# Task details
Below is a listing to write out in full, exactly as given, without its pictures.

------ Collected material

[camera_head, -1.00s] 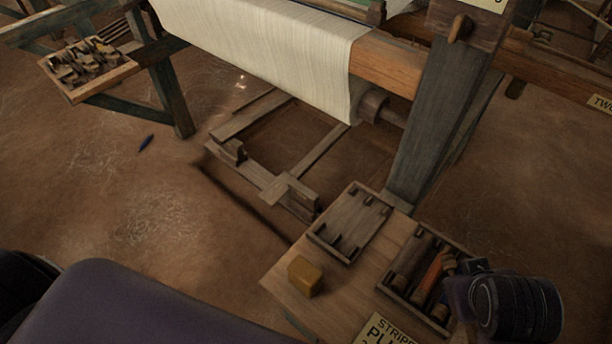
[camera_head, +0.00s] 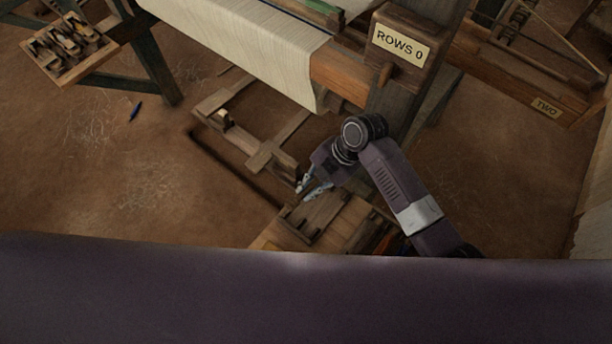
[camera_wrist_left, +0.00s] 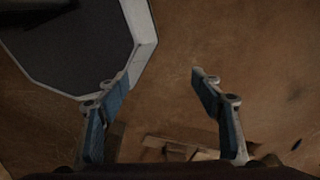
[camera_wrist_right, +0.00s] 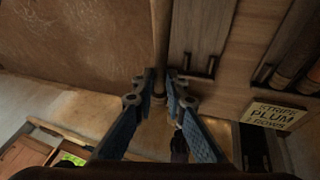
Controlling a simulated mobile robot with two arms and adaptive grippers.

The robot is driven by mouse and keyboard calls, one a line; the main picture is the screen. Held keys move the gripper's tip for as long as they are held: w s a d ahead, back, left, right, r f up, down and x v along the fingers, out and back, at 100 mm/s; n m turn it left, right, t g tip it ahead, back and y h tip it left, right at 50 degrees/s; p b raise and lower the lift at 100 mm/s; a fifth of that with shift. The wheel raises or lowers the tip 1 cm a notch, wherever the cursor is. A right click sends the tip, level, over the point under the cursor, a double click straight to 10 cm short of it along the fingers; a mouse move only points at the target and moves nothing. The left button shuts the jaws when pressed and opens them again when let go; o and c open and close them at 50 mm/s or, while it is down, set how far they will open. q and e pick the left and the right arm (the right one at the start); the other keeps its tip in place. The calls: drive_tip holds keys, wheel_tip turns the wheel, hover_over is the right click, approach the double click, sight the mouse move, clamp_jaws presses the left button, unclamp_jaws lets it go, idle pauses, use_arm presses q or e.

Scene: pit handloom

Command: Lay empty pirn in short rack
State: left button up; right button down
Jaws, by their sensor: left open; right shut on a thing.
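My right gripper (camera_head: 308,190) is over the near side of the bench, pointing down-left. In the right wrist view the right gripper (camera_wrist_right: 159,82) is shut on a plain brown wooden pirn (camera_wrist_right: 160,35), which shows no thread. A shallow wooden rack with dark pegs (camera_wrist_right: 203,30) lies just right of the pirn in that view. My left gripper (camera_wrist_left: 160,95) is open and empty above the brown floor.
A second rack (camera_wrist_right: 262,72) with coloured pirns stands farther right, near a "STRIPE PLUM" label (camera_wrist_right: 278,117). The loom post with the "ROWS 0" board (camera_head: 402,45) rises behind my right arm. A box of wooden parts (camera_head: 66,50) is at the upper left.

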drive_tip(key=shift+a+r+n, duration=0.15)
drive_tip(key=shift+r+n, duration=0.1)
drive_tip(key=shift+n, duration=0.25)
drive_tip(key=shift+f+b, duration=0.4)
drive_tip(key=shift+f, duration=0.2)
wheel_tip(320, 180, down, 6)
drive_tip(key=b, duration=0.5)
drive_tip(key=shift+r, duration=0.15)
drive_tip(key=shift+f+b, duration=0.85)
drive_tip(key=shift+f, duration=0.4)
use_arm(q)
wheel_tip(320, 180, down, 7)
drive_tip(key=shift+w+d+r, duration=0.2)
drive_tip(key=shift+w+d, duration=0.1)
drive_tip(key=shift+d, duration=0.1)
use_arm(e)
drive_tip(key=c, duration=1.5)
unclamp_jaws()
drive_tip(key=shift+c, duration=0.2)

------------

# Worked solution
[camera_head, -1.00s] 
[camera_head, +0.00s] 
[camera_wrist_left, +0.00s] 
[camera_wrist_right, +0.00s] 
Controlling a simulated mobile robot with two arms and adaptive grippers.

The robot is driven by mouse and keyboard calls, one a line; the main picture is the screen. Held keys move the gripper's tip for as long as they are held: w s a d ahead, back, left, right, r f up, down and x v along the fingers, out and back, at 100 mm/s; n m turn it left, right, t g tip it ahead, back and y h tip it left, right at 50 degrees/s; p b raise and lower the lift at 100 mm/s; a fifth of that with shift. The wheel raises or lowers the tip 1 cm a notch, wherever the cursor is. A right click sends the tip, level, over the point under the cursor, a double click straight to 10 cm short of it along the fingers; a mouse move only points at the target and moves nothing. The left button shuts the jaws when pressed and opens them again when let go; o and c open and close them at 50 mm/s or, while it is down, set how far they will open. q and e pick the left and the right arm (the right one at the start); the other keeps its tip in place. The calls: drive_tip holds keys, wheel_tip turns the wheel, hover_over is the right click, approach the double click, sight the mouse move, clamp_jaws presses the left button, unclamp_jaws lets it go, idle pauses, use_arm presses q or e.

Scene: pit handloom

Command: Lay empty pirn in short rack
State: left button up; right button down
Jaws, by their sensor: left open; right shut on a thing.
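My right gripper (camera_head: 308,190) is over the near side of the bench, pointing down-left. In the right wrist view the right gripper (camera_wrist_right: 159,82) is shut on a plain brown wooden pirn (camera_wrist_right: 160,35), which shows no thread. A shallow wooden rack with dark pegs (camera_wrist_right: 203,30) lies just right of the pirn in that view. My left gripper (camera_wrist_left: 160,95) is open and empty above the brown floor.
A second rack (camera_wrist_right: 262,72) with coloured pirns stands farther right, near a "STRIPE PLUM" label (camera_wrist_right: 278,117). The loom post with the "ROWS 0" board (camera_head: 402,45) rises behind my right arm. A box of wooden parts (camera_head: 66,50) is at the upper left.

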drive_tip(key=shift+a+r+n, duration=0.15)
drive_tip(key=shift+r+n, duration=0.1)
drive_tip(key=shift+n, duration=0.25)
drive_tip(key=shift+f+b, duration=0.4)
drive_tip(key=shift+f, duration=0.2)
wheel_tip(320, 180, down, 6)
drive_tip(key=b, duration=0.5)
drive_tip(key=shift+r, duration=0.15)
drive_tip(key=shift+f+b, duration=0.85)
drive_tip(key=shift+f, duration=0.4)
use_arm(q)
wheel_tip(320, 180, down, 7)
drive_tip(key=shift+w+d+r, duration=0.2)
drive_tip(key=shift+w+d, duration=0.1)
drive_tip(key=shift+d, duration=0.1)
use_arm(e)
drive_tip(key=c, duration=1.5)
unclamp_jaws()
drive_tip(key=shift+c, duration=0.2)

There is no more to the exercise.